School Districts in Huntington Pass 2020-21 Budgets

School Districts in Huntington Pass 2020-21 Budgets

Huntington High School. File Photo

School districts in Huntington canvassed ballots June 16 for hours before reporting results.

Elwood Union Free School District

The district passed its 2020-21 budget, 2,921 to 1,064. Its budget is set at $64,443,174, a 2.73 percent increase from last year’s figure. The district will see a tax levy increase of 2.89 percent, which is below its allowable tax levy cap of 7.22 percent.

The proposed increase of 2.89 percent is less than what is needed to fully cover the increase to capital debt, so as a result the district has planned targeted reductions. Those will include elimination of one full-time administrative position, reduction in staffing due to attrition, reduction to athletics for materials and supplies, reduction to certain co-curricular activities with minimal student enrollment and reduction in security hours to eliminate redundancy in buildings.

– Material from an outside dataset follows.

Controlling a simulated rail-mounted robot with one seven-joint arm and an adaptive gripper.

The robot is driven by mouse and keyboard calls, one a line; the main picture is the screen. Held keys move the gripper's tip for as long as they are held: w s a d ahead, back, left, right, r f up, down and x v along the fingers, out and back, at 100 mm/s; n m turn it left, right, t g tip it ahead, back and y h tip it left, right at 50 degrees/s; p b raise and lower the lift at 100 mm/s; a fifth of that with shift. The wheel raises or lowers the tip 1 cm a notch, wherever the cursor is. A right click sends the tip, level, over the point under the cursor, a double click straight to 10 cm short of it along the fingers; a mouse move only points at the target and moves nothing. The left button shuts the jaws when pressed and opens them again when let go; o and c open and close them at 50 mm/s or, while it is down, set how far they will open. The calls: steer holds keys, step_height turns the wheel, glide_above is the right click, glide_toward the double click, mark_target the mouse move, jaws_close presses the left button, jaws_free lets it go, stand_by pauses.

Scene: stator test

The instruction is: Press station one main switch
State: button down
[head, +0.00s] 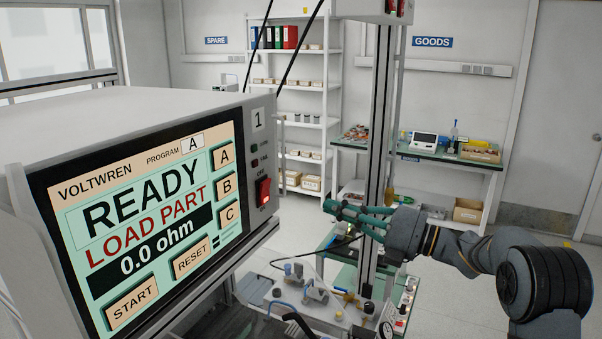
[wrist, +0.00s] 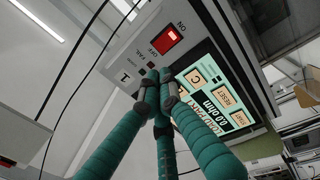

Voters elected two candidates to the board of education. Newcomer Sara Siddiqui secured the most votes of 2,489 and will be elected to fill the balance of an unexpired term from June 9, 2020, through June 30, 2020, to be followed by a full three-year term. Challenger Thomas Scarola, who received the second highest number of votes with 2,281, will serve a full three-year term beginning in July. Incumbent Becky Marcus failed to secure reelection with 1,775, as did George Neofitos with 755 votes.

Northport-East Northport Union Free School District

Voters passed the 2020-21 budget 5,241 to 1,545. Its budget is set at $172,752,759, a $1.6 million increase from last year’s total. The budget package supports  K-12 instructional programs, funds the purchase of 1,500 Chromebooks to complete the final phase of the 1:1 computing initiative so that all students K-12 have their own device, preserves the district’s art, music and athletic programs, maintains class sizes within district guidelines, preserves staffing and programming to support the social-emotional needs of students and supports the district’s professional development initiatives for staff.

In the event of future foundation aid reductions, the district will look to defer a number of expenditures. The total would come out to over $1.8 million. In a worst-case scenario, the district could eliminate late bus runs, eliminate/reduce school trips, reduce athletic opportunities (games, teams), and reduce full-time equivalent employee hours, among other things.

Board president David Badanes secured reelection with 5,119 votes. Incumbent Donna McNaughton was reelected with 4,463 votes. Challenger Victoria Bento fell short in her bid with 2,762 votes.

Harborfields Central School District

The 2020-21 budget passed by an overwhelming 3,609 to 1,472. Its total budget figure will be $88,843,177. The district will see a tax levy increase of 2.80 percent. The tax levy amount is $68,465,006 compared to last year’s amount of $66,600,280. State aid is down from $16,466,214 to $14,526,584, which is an over $1.9 million decrease.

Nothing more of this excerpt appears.